Take the data below and write out exactly the lines from the one with "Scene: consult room" through the one with "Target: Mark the"; omit every other line.

---+---

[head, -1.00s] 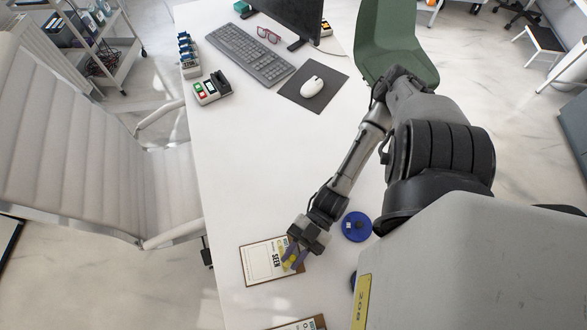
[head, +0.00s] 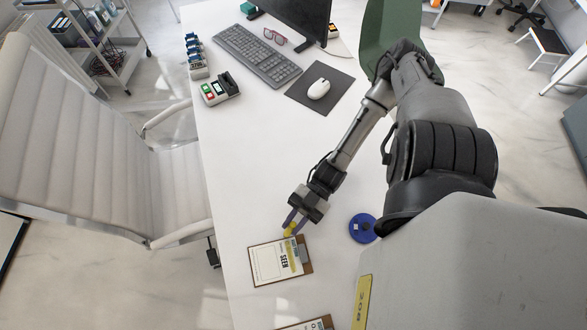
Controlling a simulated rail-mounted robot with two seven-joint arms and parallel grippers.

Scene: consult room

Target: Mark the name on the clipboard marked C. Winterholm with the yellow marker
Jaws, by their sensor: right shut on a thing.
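A clipboard (head: 307,268) with a white paper lies on the desk near the bottom middle. The word SEEN is legible on its paper; the name is too small to read. A yellow stripe shows on the paper beside the clip. My right gripper (head: 292,222) is shut on the yellow marker (head: 289,231), at the clipboard's upper edge in the picture. I cannot tell whether the marker's tip touches anything. A second clipboard (head: 322,323) is cut off by the bottom edge of the picture. My left gripper is out of view.
A round blue object (head: 362,228) stands right of the clipboard. The desk's middle (head: 250,150) is clear.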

---+---

> WRITTEN RESPONSE
Scene: consult room

Target: Mark the name on the clipboard marked C. Winterholm with the yellow marker

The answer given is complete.